1990: A LOOK BACK
The Demjanjuk case (cont'd)
John Demjanjuk, the former U.S. citizen appealing his 1988 conviction and death sentence handed down by an Israeli court for the Nazi war crimes committed by "Ivan the Terrible" at the Treblinka death camp, awaited the Supreme Court's decision at Ayalon Prison. For the record, Mr. Demjanjuk turned 70 in April.
There were some startling developments in the case. A segment on the highly rated "60 Minutes" TV newsmagazine revealed the existence of a Polish witness who knew "Ivan" of Treblinka as Ivan Marchenko. As a result, at a February 27 press conference, Rep. James Traficant (D-Ohio) announced that he would present the new evidence to the Justice Department's Office of Professional Responsibility for investigation into the conduct of the Office of Special Investigations, the department's Nazi-hunting arm. He also asked Attorney General Richard Thornburgh to review the case.
Later, that same congressman, along with lawyers familiar with the Demjanjuk case, also spoke at a series of public meetings organized by UNCHAIN (Ukrainian National Center: History and Information Network) to focus on new developments in the unprecedented case.
Also in February Israel's Supreme Court agreed to seek new evidence in West Germany, where a witness's testimony could force a review of Mr. Demjanjuk's alibi.
In May the court agreed to hear the account of a Polish couple who lived near Treblinka and said that "Ivan the Terrible's" last name was Marchenko. It was Maria Dudek who had told her story to the CBS news program "60 Minutes." Her husband, Casimir, had died since the couple gave testimony to Polish authorities.
In June both the prosecution and the defense had concluded their arguments before the Supreme Court, with the defense presenting additional testimony indicating that there was a guard named Marchenko at the Treblinka death camp.
During the appeal, which had begun in mid-May, the defense argued that the judges hearing the Demjanjuk case in the District Court had been "antagonistic and hostile" to the defendant, questioned the validity of the photo identification process, and pointed to lingering doubts surrounding the central issue of the case, i.e. the identity of "Ivan the Terrible."
The five judges hearing the appeal agreed to consider new evidence even after the formal appeal was over.
Meanwhile, in the United States, a PBS documentary called "The Demjanjuk Dossier" was aired just prior to the beginning of Mr. Demjanjuk's Supreme Court appeal. Observers familiar with the case pointed to the film's biased nature, its misrepresentation and omission of facts, and its failure to include updated evidence beneficial to Mr. Demjanjuk. The documentary was financed by the Anti-Defamation League of the B'nai B'rith.

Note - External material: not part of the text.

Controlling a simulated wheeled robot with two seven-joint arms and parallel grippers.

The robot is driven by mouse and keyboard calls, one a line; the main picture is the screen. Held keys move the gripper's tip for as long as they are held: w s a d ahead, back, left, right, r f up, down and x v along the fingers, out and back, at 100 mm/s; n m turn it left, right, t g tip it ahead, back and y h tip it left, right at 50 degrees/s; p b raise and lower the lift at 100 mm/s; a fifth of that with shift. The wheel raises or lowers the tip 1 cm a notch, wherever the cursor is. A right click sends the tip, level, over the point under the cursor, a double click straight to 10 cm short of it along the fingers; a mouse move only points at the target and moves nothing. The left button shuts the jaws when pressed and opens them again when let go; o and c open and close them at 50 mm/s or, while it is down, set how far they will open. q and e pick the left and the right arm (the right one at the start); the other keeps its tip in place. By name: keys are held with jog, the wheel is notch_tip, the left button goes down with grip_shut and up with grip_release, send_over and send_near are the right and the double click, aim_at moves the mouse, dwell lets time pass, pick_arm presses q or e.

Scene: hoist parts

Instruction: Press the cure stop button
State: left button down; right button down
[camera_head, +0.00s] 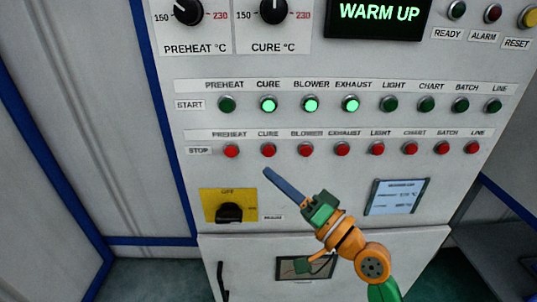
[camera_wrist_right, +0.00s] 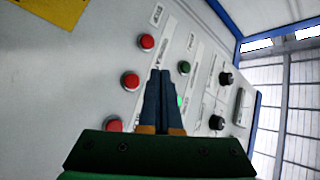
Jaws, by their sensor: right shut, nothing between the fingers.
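The red cure stop button (camera_head: 269,150) is the second from the left in the stop row under its CURE label. In the right wrist view the cure stop button (camera_wrist_right: 130,81) is the middle of three red buttons, left of the fingers. My right gripper (camera_head: 267,172) is shut and empty, its blue fingertips just below the cure stop button in the head view. I cannot tell how far they are from the panel. In the wrist view the right gripper (camera_wrist_right: 161,73) points at the panel. The cure start button (camera_head: 269,104) is lit green. My left gripper is not in view.
Neighbouring preheat stop (camera_head: 231,151) and blower stop (camera_head: 305,149) buttons flank it. Blower and exhaust start buttons are also lit. A black rotary switch (camera_head: 229,212) on a yellow plate sits lower left. A small screen (camera_head: 397,197) is lower right. The display (camera_head: 378,15) reads WARM UP.

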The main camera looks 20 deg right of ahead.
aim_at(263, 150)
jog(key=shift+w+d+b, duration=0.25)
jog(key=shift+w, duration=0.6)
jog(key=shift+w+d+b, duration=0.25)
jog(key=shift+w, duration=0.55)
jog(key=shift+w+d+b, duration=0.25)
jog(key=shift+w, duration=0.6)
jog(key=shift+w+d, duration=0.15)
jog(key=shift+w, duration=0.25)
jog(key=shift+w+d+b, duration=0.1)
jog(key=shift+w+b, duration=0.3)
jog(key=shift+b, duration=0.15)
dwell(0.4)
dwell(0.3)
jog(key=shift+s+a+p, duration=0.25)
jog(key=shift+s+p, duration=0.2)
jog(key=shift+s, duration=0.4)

At year's end, as the Demjanjuk family continued to await a final verdict, new evidence was found in Ukraine - again pointing to an Ivan Marchenko as the real "Ivan the Terrible." The evidence is contained in the Soviet files of the 1986 case of Feodor Fedorenko, who was found guilty of war crimes and executed in the USSR in 1987. One of the depositions in the file, among supporting testimony given by several Treblinka guards and maids, even provides a description of Marchenko that matches descriptions of "Ivan the Terrible."
As the Demjanjuk defense attempted to journey to Ukraine to examine the documents, however, the entire file was ordered transferred to Moscow, where it was studied by an Israeli delegation - apparently the Israeli prosecution team for the Demjanjuk case.
Rep. Traficant convened a press conference to demand that Soviet officials allow inspection of the Fedorenko file by a delegation encompassing his staffers, legal consultants and the Demjanjuk defense. In a letter to Soviet Procurator General Nikolay Trubin, the congressman requested assistance in gaining access to the file.
In Israel, meanwhile, an evidentiary hearing had been scheduled for December 31 to hear new evidence from Ukraine.